# GOAL:
Extract each line of the data and write it out again exactly.

(Robot control records)
......

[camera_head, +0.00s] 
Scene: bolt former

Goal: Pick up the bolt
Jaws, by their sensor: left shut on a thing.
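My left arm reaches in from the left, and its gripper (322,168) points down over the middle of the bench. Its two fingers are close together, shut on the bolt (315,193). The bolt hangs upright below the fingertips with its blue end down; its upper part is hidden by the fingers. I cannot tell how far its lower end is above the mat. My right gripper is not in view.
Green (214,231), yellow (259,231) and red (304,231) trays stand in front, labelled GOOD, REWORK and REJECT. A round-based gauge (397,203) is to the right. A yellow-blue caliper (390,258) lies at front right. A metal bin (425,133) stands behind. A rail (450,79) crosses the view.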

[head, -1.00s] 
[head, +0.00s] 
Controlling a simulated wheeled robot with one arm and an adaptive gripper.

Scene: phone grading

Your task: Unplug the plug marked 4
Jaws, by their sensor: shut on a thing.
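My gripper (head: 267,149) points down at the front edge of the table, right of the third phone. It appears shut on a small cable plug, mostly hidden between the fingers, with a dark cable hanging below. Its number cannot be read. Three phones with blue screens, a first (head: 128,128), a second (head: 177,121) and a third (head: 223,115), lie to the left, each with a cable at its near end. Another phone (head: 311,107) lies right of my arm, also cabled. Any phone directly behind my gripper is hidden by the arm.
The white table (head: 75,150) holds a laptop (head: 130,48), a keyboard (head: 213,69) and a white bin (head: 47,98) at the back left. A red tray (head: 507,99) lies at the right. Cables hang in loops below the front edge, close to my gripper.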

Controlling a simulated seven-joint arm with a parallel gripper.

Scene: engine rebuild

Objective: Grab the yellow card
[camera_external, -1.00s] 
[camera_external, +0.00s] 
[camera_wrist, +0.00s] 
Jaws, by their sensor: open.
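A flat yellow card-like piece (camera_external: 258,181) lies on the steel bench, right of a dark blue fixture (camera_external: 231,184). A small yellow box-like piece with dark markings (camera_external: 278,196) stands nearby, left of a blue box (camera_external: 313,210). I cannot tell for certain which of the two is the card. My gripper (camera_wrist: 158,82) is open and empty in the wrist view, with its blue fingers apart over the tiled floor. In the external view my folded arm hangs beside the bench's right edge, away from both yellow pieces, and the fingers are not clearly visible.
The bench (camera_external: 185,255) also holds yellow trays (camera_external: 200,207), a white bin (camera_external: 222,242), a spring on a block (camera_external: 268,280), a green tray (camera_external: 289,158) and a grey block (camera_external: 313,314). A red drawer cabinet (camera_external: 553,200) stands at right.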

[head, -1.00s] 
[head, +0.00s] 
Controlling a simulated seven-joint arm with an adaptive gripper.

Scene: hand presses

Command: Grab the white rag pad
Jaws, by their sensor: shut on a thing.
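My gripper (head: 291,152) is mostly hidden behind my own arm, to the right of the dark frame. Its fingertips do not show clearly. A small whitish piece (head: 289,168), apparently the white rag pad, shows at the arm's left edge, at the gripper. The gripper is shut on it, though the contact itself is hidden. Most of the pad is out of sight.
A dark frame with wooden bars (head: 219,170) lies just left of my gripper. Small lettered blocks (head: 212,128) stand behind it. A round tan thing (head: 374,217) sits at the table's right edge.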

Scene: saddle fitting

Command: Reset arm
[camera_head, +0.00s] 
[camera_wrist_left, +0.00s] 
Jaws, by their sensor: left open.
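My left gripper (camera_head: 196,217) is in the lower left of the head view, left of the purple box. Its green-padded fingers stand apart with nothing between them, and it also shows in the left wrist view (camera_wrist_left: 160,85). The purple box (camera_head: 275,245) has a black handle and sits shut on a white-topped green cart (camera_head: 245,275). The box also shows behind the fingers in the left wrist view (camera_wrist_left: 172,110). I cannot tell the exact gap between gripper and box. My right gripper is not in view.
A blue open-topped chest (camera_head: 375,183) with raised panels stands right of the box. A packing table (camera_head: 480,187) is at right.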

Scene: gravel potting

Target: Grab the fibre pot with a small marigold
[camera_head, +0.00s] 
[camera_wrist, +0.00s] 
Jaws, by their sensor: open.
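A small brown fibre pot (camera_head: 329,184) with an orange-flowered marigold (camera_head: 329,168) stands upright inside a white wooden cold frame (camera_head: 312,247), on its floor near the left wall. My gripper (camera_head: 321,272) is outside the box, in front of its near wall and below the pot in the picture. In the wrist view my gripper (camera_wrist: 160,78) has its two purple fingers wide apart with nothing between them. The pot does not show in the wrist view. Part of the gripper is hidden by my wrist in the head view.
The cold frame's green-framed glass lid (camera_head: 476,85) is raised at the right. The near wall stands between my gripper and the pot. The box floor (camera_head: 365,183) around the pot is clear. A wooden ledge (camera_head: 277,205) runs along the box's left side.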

......

# REPLY TO THE TASK:
[camera_head, +0.00s] 
Scene: bolt former

Goal: Pick up the bolt
Jaws, by their sensor: left shut on a thing.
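My left arm reaches in from the left, and its gripper (322,168) points down over the middle of the bench. Its two fingers are close together, shut on the bolt (315,193). The bolt hangs upright below the fingertips with its blue end down; its upper part is hidden by the fingers. I cannot tell how far its lower end is above the mat. My right gripper is not in view.
Green (214,231), yellow (259,231) and red (304,231) trays stand in front, labelled GOOD, REWORK and REJECT. A round-based gauge (397,203) is to the right. A yellow-blue caliper (390,258) lies at front right. A metal bin (425,133) stands behind. A rail (450,79) crosses the view.

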[head, -1.00s] 
[head, +0.00s] 
Controlling a simulated wheeled robot with one arm and an adaptive gripper.

Scene: phone grading

Your task: Unplug the plug marked 4
Jaws, by their sensor: shut on a thing.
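My gripper (head: 267,149) points down at the front edge of the table, right of the third phone. It appears shut on a small cable plug, mostly hidden between the fingers, with a dark cable hanging below. Its number cannot be read. Three phones with blue screens, a first (head: 128,128), a second (head: 177,121) and a third (head: 223,115), lie to the left, each with a cable at its near end. Another phone (head: 311,107) lies right of my arm, also cabled. Any phone directly behind my gripper is hidden by the arm.
The white table (head: 75,150) holds a laptop (head: 130,48), a keyboard (head: 213,69) and a white bin (head: 47,98) at the back left. A red tray (head: 507,99) lies at the right. Cables hang in loops below the front edge, close to my gripper.

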Controlling a simulated seven-joint arm with a parallel gripper.

Scene: engine rebuild

Objective: Grab the yellow card
[camera_external, -1.00s] 
[camera_external, +0.00s] 
[camera_wrist, +0.00s] 
Jaws, by their sensor: open.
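A flat yellow card-like piece (camera_external: 258,181) lies on the steel bench, right of a dark blue fixture (camera_external: 231,184). A small yellow box-like piece with dark markings (camera_external: 278,196) stands nearby, left of a blue box (camera_external: 313,210). I cannot tell for certain which of the two is the card. My gripper (camera_wrist: 158,82) is open and empty in the wrist view, with its blue fingers apart over the tiled floor. In the external view my folded arm hangs beside the bench's right edge, away from both yellow pieces, and the fingers are not clearly visible.
The bench (camera_external: 185,255) also holds yellow trays (camera_external: 200,207), a white bin (camera_external: 222,242), a spring on a block (camera_external: 268,280), a green tray (camera_external: 289,158) and a grey block (camera_external: 313,314). A red drawer cabinet (camera_external: 553,200) stands at right.

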[head, -1.00s] 
[head, +0.00s] 
Controlling a simulated seven-joint arm with an adaptive gripper.

Scene: hand presses

Command: Grab the white rag pad
Jaws, by their sensor: shut on a thing.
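My gripper (head: 291,152) is mostly hidden behind my own arm, to the right of the dark frame. Its fingertips do not show clearly. A small whitish piece (head: 289,168), apparently the white rag pad, shows at the arm's left edge, at the gripper. The gripper is shut on it, though the contact itself is hidden. Most of the pad is out of sight.
A dark frame with wooden bars (head: 219,170) lies just left of my gripper. Small lettered blocks (head: 212,128) stand behind it. A round tan thing (head: 374,217) sits at the table's right edge.

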Scene: saddle fitting

Command: Reset arm
[camera_head, +0.00s] 
[camera_wrist_left, +0.00s] 
Jaws, by their sensor: left open.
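My left gripper (camera_head: 196,217) is in the lower left of the head view, left of the purple box. Its green-padded fingers stand apart with nothing between them, and it also shows in the left wrist view (camera_wrist_left: 160,85). The purple box (camera_head: 275,245) has a black handle and sits shut on a white-topped green cart (camera_head: 245,275). The box also shows behind the fingers in the left wrist view (camera_wrist_left: 172,110). I cannot tell the exact gap between gripper and box. My right gripper is not in view.
A blue open-topped chest (camera_head: 375,183) with raised panels stands right of the box. A packing table (camera_head: 480,187) is at right.

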Scene: gravel potting

Target: Grab the fibre pot with a small marigold
[camera_head, +0.00s] 
[camera_wrist, +0.00s] 
Jaws, by their sensor: open.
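A small brown fibre pot (camera_head: 329,184) with an orange-flowered marigold (camera_head: 329,168) stands upright inside a white wooden cold frame (camera_head: 312,247), on its floor near the left wall. My gripper (camera_head: 321,272) is outside the box, in front of its near wall and below the pot in the picture. In the wrist view my gripper (camera_wrist: 160,78) has its two purple fingers wide apart with nothing between them. The pot does not show in the wrist view. Part of the gripper is hidden by my wrist in the head view.
The cold frame's green-framed glass lid (camera_head: 476,85) is raised at the right. The near wall stands between my gripper and the pot. The box floor (camera_head: 365,183) around the pot is clear. A wooden ledge (camera_head: 277,205) runs along the box's left side.

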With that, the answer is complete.